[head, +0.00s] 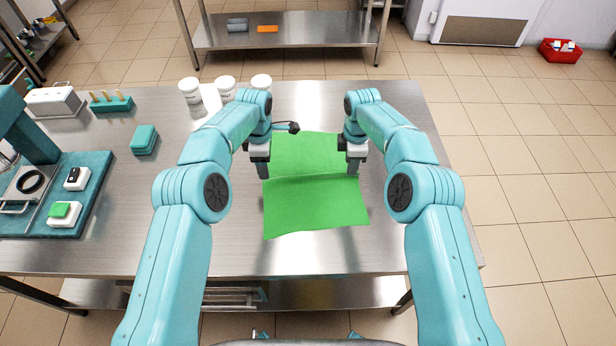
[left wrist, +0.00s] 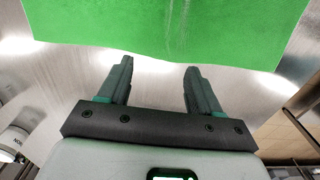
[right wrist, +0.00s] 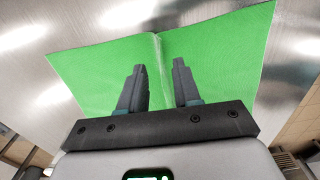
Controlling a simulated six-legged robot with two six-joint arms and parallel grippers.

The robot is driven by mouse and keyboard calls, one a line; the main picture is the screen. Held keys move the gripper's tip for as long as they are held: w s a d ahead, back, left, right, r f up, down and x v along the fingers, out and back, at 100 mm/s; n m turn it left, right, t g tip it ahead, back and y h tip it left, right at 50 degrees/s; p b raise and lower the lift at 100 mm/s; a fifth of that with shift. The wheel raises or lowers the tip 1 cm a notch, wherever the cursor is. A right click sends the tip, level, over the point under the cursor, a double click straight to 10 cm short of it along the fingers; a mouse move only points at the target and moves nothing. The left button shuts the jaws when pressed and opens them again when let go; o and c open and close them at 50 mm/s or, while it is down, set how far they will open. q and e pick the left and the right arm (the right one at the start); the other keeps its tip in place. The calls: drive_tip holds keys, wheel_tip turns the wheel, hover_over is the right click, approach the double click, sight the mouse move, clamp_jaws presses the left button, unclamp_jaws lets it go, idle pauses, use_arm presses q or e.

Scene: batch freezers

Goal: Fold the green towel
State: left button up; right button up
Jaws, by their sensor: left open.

■ Task goal
Skip the pictures, then retype every line above exactly.

■ Task output
[head, +0.00s] 
[left wrist, +0.00s] 
[right wrist, +0.00s] 
Controlling a simulated six-legged robot with two six-joint arms and parallel grippers.

The robot is driven by mouse and keyboard calls, one a line; the main picture is the screen. Held keys move the gripper's tip for as long as they are held: w s a d ahead, back, left, right, r f up, down and x v along the fingers, out and back, at 100 mm/s; n m turn it left, right, t g tip it ahead, back and y h tip it left, right at 50 degrees/s; p b raise and lower the lift at 100 mm/s; a fifth of that with shift. The wheel raises or lowers the tip 1 cm a notch, wherever the cursor is. A right click sends the tip, level, over the point under the cursor, a double click straight to 10 cm short of it along the fingers; a mouse move only points at the target and moves nothing. The left button shuts the jaws when pressed and opens them again when let go; o and c open and close them at 50 mm/s or, while it is down, set how far they will open. q and e pick the left and the right arm (the right one at the start); the other keeps its tip in place. The calls: drive_tip holds keys, wheel_tip turns the wheel, hover_over is the right click, approach the double click, sight the mouse move, clamp_jaws presses the left button, unclamp_jaws lets it go, idle pauses, use_arm presses q or e.

Scene: batch freezers

Goal: Fold the green towel
State: left button up; right button up
Jaws, by their sensor: left open.

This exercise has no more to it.